Newsletter abonnieren:München heute
Neues aus München, Freizeit-Tipps und alles, was die Stadt bewegt im kostenlosen Newsletter - von Sonntag bis Freitag. Kostenlos anmelden.
Dieses Bild soll unter der Schirmherrschaft des Oberbürgermeisters seit 1997 das vom Kulturreferat ausgerichtete "Ander Art Festival" ergänzen. Ursprünglich sollte es als "Ausländer-Fest" zeigen, wie die Bürger mit anderen Heimaten ihre Kultur in die Stadt einbringen. Das führte zunächst aber dazu, dass immer die gleichen Folkloregruppen auf dem Festival musizierten und vortanzten. Längst aber ist "Andert Art" auf dem Odeonsplatz mitten in der Stadt ein Aushängeschild der Weltoffenheit mit Zigtausenden Besuchern, mit einem überraschenden Programm, sub-, sozio- und multikulturell - und durchaus mit Vorbildfunktion für die Wiesn.

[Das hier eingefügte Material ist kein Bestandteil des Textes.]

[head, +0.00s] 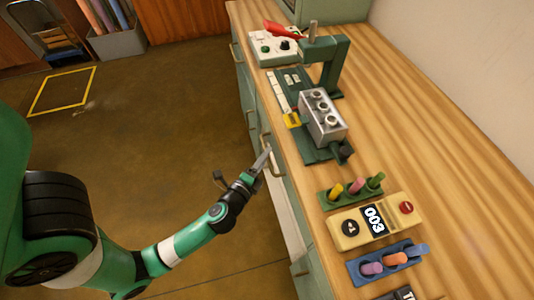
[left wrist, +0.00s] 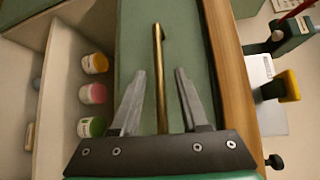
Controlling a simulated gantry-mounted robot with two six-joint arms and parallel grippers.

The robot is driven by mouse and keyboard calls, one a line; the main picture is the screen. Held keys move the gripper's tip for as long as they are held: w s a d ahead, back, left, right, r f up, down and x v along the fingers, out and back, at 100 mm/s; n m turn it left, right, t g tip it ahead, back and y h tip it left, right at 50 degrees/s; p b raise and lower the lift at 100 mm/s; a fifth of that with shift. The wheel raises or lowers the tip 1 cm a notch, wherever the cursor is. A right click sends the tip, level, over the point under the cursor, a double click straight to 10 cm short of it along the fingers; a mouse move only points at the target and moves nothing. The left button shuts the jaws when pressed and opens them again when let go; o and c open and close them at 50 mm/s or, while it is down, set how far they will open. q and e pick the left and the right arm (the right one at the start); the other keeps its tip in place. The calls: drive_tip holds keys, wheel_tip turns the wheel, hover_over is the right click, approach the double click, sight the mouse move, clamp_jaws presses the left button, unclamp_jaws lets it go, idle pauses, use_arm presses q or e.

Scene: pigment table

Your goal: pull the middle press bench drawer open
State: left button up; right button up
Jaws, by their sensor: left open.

Das fängt schon beim Müll an. Während auf dem Oktoberfest alles am Ende in einer Tonne landet, gibt "Ander Art" das Motto "Zero Waste" aus. Es wird getrennt, auf Recycling-Papier gedruckt, die Scheinwerfer sind verbrauchsarm, und eine Community Kitchen bietet "verpackungsfreie Speisen aus geretteten Lebensmitteln" an. Dazu passt sogar die Hauptattraktion um 21 Uhr auf der Bühne mit ihrer Philosophie, dass "alles zurückgewonnen und wiederbelebt werden kann": Fulu Miziki heißt übersetzt "Musik aus Müll", denn die Mitglieder aus Kinshasa stellen ihre Instrumente "mit unerhörten Klängen" aus weggeworfenen Materialien her. Damit erzählen sie vom Weltfrieden und von der ökologischen Notlage daheim in der Demokratischen Republik Kongo. Aber pädagogisch sind ihre Konzerte nicht, stattdessen ist ihr vom Soukous inspirierter "Eco-friendly-Afro-futuristic-Electro-Punk" zum Tanzen da: "Shake Your Ass Off!"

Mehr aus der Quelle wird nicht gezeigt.